You will love that moment.


A Newer Mom

Wednesday, August 1, 2012

4-Months Old

     Today was one of those days. I took Jack to his 4 month checkup and as I was sitting in the room waiting for Dr., it hit me. He was 4 months old. 4 MONTHS OLD. He was sitting up in my lap with perfect head control, holding onto my fingers, smiling and cooing. He was 4 months old.
     I immediately envisioned taking him to the park and spinning around as he giggled. I pictured putting him in a wagon and frolicking around the neighborhood waving at the neighbors. I imagined going to Starbucks and sitting with him at a table while all the suits stressfully came in and out demanding espresso and Venti lattes. I imagined this perfect little day with him, my 4 month old. And then I dropped him off at daycare and my daydream came to a halt.
     And then it hit me.
     I don't even have a wagon. There is no way I could spin around with him at the park. It is 110 degrees outside. Taking a 4-month old to Starbucks could easily become a disaster as he knocks over my Venti latte and screams bloody murder when he is ready for a bottle.

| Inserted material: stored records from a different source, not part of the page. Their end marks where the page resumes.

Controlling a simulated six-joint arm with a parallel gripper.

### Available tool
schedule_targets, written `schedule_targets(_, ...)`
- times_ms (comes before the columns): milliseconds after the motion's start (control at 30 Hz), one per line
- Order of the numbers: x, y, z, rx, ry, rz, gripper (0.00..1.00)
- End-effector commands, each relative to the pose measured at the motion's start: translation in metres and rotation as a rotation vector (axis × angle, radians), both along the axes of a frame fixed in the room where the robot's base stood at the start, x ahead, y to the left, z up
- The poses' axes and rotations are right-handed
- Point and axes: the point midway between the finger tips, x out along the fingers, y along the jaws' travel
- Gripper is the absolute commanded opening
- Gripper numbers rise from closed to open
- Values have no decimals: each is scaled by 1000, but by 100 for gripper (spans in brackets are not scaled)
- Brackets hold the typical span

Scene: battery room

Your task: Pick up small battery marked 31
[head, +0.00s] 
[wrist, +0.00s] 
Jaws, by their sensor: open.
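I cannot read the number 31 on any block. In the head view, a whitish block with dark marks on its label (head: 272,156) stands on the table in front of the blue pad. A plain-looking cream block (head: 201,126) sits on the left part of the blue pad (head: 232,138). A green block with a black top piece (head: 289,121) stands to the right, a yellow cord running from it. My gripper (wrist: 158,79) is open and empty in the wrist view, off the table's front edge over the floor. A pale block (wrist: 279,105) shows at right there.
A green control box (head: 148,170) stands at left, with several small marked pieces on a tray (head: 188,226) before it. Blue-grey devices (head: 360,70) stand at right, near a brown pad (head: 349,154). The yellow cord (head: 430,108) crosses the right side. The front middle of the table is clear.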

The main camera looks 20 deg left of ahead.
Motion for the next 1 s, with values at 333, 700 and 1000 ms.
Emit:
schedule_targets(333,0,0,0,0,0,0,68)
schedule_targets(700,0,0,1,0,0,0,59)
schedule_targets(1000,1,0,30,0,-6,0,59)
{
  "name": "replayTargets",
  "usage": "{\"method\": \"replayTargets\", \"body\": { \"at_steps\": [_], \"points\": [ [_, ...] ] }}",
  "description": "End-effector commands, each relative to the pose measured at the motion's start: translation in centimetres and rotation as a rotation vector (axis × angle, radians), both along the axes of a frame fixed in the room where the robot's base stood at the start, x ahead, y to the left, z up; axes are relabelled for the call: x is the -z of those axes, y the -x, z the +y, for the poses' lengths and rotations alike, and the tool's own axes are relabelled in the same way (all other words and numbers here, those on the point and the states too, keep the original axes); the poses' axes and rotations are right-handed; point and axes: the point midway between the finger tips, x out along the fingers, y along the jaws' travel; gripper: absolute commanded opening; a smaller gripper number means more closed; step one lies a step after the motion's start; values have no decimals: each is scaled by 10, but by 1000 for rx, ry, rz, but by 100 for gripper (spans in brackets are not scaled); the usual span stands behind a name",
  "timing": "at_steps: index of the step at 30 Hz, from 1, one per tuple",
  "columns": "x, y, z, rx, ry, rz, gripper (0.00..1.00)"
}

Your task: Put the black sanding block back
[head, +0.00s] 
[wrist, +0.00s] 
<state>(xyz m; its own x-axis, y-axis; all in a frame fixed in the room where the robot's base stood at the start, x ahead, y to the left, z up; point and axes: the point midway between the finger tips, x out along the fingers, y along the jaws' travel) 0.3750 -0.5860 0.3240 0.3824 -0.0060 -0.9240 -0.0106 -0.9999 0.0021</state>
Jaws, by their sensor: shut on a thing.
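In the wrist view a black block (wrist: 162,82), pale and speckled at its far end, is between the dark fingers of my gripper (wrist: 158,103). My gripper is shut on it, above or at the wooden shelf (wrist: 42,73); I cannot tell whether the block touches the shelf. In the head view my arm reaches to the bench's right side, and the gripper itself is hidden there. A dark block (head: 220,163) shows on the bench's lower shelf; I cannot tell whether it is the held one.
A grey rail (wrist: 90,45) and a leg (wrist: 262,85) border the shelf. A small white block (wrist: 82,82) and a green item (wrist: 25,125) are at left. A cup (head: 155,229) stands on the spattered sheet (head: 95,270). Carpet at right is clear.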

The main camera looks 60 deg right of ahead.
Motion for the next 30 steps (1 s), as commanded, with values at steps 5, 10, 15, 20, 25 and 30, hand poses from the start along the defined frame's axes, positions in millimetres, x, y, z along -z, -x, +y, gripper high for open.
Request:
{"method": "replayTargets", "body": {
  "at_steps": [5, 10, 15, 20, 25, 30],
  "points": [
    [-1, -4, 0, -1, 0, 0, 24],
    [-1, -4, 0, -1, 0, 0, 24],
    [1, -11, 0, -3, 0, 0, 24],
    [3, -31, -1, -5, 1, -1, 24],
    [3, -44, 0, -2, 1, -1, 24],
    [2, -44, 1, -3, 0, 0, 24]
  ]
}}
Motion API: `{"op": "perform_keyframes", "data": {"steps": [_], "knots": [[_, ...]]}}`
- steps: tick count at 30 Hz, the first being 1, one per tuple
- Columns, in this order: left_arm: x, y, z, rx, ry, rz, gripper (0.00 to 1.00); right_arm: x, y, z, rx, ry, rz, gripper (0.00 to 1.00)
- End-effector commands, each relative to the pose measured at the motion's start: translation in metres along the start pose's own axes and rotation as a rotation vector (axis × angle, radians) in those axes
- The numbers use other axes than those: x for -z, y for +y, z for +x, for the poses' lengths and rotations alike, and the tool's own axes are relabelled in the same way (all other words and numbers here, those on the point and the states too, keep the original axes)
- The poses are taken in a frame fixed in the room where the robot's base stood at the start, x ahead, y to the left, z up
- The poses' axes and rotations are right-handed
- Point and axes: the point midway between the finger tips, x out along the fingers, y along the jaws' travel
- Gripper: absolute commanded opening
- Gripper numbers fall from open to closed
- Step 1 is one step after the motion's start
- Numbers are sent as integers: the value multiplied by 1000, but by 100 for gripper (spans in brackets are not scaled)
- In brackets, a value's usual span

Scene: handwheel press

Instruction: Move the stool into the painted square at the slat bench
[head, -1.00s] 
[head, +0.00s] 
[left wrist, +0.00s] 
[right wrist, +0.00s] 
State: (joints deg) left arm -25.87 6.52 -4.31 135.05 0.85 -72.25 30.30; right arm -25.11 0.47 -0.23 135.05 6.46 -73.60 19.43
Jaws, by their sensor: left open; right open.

Although I understand days will exist where I just want to be with my baby boy, I am blessed to have an incredible job with an incredible management team and incredible clients who I can help and brag about Jack.
    I am blessed.
    On my drive home I am feeling accomplished and content and like one of those women who really can do it all...and a cop on a bike pulls me over because I didn't come to a complete stop. One victory at a time. One victory at a time.